A little later, I encountered Mick Jones from THE CLASH and a few others who became seminal to the very beginning of punk. You’d see them at key gigs like the PATTI SMITH gig at the Roundhouse, and some of them came to see us play a couple of times. You’d begin to realize there was this floating sub-generation getting ready, and we were all part of it. Completely unexpected. You could feel the hand of destiny…

What do you recall about working with Brian Eno on those early recordings? I’ve read that you were, as a group, surprised by his naivety in the studio.

Oh, Brian Eno was great to work with. It was good to hear his stories and enact his strategies. He wasn’t greatly experienced in studio craft but he was a good co-conspirator, someone with a useful overview, who understood where we wanted to go. He was just what we wanted, really. A sort of art approach to recording. You’d take what seemed useful and avoid what wasn’t – take chances, see what happens, assemble, salvage and discard until you got what you want. Great fun.

As technical backup we had Steve Lillywhite – a very young character still serving a proper apprenticeship as recording engineer and we’d already recorded a lot of key material with him. He was one of the gang in those days, so there was no conflict there.

It was an interesting chemistry we all instigated in that studio. Brian realised how well it worked so he and Lillywhite worked together on U2 and other projects afterwards. We also had Keith Richards stumbling gracefully in and out, but that’s another story.

How disappointing was the lack of commercial success for the band both at the time and in retrospect given we are now celebrating your solo career with this new release?

It was inevitable I guess – the Brit version of punk made a great start – all designed by the great Vivienne Westwood and strategised by McLaren- another couple of Art School refugees – but it rapidly became ossified into a set of daft conventions.

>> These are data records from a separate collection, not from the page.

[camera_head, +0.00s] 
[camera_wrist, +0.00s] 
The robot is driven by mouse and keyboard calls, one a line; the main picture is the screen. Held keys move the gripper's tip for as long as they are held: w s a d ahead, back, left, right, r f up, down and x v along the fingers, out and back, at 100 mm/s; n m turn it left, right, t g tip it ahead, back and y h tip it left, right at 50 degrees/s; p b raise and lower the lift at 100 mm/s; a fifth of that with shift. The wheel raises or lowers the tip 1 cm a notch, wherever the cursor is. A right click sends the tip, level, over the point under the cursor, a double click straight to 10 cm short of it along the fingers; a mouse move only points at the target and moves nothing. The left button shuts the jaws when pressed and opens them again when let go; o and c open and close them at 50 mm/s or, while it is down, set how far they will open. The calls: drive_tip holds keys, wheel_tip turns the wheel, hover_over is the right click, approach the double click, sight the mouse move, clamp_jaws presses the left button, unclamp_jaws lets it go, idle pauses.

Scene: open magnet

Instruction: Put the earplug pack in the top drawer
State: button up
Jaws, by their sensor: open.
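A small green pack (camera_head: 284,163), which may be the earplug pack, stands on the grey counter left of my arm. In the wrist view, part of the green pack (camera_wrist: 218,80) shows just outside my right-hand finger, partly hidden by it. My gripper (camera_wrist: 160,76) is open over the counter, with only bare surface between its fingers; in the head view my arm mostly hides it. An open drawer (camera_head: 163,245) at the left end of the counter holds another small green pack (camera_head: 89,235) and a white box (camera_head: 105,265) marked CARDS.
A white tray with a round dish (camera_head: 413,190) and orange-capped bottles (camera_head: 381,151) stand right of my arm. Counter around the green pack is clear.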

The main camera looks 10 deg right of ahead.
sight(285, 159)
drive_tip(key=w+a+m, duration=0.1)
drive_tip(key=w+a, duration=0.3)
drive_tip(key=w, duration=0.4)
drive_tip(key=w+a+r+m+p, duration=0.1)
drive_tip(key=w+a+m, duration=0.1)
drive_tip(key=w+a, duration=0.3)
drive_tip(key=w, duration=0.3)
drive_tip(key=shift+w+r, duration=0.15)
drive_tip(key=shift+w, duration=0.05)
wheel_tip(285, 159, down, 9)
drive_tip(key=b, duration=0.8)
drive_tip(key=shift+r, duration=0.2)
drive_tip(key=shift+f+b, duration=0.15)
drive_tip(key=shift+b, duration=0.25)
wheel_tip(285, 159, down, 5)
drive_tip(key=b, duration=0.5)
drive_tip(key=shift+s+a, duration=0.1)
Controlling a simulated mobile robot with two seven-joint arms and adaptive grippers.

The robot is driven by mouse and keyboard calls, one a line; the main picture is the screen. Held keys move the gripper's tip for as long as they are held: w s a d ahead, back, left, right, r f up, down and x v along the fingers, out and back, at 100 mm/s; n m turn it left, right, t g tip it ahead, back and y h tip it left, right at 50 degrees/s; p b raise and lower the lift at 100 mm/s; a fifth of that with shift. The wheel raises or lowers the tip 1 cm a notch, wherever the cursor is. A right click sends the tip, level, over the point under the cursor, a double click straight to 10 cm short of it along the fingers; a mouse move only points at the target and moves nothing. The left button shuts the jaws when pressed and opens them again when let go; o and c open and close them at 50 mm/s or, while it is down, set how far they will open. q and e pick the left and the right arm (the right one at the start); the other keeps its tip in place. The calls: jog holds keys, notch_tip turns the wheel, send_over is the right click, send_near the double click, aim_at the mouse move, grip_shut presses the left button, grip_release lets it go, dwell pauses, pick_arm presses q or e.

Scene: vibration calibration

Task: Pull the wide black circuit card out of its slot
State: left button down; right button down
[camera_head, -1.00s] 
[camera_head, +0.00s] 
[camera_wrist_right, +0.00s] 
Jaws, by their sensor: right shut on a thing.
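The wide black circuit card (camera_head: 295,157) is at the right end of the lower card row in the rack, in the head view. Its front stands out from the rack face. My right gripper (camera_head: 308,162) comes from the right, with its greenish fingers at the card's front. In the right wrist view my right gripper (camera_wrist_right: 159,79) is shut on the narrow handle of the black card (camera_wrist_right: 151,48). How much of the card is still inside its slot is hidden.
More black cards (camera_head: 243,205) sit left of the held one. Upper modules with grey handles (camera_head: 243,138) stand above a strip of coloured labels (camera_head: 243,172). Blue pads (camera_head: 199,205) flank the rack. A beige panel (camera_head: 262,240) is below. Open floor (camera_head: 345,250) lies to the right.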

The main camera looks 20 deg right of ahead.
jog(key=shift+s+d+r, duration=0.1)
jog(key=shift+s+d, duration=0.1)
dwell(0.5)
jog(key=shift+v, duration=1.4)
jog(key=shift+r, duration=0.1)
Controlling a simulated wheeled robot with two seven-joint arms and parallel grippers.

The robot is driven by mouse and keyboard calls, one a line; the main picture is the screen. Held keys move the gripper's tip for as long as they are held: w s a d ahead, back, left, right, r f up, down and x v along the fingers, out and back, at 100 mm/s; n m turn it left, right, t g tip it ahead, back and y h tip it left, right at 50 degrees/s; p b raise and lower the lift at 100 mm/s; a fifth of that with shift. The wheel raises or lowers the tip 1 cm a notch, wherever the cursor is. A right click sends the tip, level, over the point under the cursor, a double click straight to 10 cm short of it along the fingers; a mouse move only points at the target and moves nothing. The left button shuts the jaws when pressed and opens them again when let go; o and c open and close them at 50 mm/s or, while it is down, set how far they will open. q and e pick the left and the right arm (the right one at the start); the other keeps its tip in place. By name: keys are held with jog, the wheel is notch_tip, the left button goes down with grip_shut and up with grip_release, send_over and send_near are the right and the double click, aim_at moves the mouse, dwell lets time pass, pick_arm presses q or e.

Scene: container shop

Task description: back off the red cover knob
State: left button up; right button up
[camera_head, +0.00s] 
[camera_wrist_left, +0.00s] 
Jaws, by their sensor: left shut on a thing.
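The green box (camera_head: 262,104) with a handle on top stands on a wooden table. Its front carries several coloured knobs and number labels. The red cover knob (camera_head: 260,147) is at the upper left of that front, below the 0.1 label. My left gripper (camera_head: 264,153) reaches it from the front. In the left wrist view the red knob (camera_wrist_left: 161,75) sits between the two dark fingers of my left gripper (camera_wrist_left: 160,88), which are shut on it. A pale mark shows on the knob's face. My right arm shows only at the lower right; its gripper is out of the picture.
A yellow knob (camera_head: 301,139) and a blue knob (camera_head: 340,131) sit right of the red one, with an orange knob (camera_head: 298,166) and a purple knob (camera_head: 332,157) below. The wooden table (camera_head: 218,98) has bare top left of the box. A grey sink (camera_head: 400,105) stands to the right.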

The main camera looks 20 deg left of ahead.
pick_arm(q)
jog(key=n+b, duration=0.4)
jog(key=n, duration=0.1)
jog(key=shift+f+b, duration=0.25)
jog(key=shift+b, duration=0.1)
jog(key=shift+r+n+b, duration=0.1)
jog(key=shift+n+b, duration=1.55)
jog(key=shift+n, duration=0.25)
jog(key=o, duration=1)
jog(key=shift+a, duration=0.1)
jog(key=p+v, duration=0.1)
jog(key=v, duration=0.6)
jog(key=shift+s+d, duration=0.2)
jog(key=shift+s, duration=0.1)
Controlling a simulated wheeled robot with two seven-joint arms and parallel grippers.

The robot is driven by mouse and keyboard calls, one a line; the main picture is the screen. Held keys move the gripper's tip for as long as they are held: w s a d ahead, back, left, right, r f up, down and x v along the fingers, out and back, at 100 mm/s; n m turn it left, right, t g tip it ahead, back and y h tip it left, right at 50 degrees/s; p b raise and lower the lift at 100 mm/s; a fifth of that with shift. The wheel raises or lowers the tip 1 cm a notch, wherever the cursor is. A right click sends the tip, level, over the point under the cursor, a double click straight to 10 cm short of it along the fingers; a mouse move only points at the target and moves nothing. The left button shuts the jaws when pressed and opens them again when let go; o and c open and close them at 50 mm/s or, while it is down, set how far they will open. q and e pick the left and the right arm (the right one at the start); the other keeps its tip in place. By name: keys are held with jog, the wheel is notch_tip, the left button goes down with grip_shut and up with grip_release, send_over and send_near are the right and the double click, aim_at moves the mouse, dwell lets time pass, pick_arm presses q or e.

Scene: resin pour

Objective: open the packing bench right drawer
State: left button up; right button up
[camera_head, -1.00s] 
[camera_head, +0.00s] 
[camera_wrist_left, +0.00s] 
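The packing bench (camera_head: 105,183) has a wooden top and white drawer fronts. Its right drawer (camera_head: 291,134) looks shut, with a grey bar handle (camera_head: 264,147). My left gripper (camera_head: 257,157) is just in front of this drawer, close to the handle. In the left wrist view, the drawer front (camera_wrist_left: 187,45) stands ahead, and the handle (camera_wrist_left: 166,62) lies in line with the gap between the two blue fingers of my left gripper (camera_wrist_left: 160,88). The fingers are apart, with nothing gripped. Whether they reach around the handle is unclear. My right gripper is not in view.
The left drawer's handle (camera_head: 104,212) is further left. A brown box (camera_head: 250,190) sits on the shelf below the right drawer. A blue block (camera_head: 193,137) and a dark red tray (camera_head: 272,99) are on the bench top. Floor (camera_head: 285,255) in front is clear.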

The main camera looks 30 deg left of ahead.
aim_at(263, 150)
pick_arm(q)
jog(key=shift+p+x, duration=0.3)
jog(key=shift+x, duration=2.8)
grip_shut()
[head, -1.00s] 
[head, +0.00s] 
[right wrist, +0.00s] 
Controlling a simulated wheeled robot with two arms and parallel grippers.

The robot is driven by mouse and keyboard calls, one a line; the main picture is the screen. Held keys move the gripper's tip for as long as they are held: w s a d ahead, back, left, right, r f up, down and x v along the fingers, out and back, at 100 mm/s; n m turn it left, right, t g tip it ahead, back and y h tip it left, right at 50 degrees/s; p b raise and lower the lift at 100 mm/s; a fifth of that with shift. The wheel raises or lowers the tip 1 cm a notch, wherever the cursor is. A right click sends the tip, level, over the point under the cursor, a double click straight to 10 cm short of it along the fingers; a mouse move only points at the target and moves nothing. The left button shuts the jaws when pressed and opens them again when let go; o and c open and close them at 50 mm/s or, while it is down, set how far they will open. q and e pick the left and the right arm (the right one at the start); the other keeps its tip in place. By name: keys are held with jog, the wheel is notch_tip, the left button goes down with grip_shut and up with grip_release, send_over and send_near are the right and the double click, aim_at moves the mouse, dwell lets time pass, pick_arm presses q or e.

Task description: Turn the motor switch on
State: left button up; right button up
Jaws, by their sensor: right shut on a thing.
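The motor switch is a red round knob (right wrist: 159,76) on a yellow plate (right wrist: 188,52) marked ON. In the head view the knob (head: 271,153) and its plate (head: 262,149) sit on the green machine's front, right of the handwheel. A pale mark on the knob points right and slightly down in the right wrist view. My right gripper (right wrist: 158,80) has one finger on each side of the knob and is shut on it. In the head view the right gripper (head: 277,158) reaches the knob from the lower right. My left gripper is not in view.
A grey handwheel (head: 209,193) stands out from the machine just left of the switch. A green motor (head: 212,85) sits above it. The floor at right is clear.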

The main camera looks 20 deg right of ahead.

Meanwhile the press were scrambling to adjust to the Pistols and completely screwed by McLaren’s brilliant and effective blagging – simply unable to cope with anything else. Blinded by it. We were all working class kids who wanted to broaden our horizons, not narrow them down again, so we were simply not going to act out that fake yob stance. It was demeaning. Then some bright writer invented the term ‘New Wave’ – and there was suddenly a context. After that, it was fine.

In retrospect, we had just enough perspective to recognise when a timely revolution became unwittingly conservative. Now I simply see the whole thing as a damn good, practical lesson in escaping convention, the value of your own convictions and the limits of media perception.

I was talking to Vincent Gallo recently, about seeing us play in New York in 1977. He seemed surprised we didn’t stay there because we were a perfect fit and had lots of room to develop. It was the same in Berlin and even Paris, too – an international understanding of raw avant-rock. Meanwhile, England was all shouting and back to the pub again!

But there was a genuine and solid interest at home too, all completely under the press radar. By ‘77/78 our gigs were all sold out, right across the country. We still hold the all-time record for cramming people into the Marquee club – far more than anyone else ever had. Outside London, promoters were amazed that we had audiences several times bigger than chart bands. The tides were turning…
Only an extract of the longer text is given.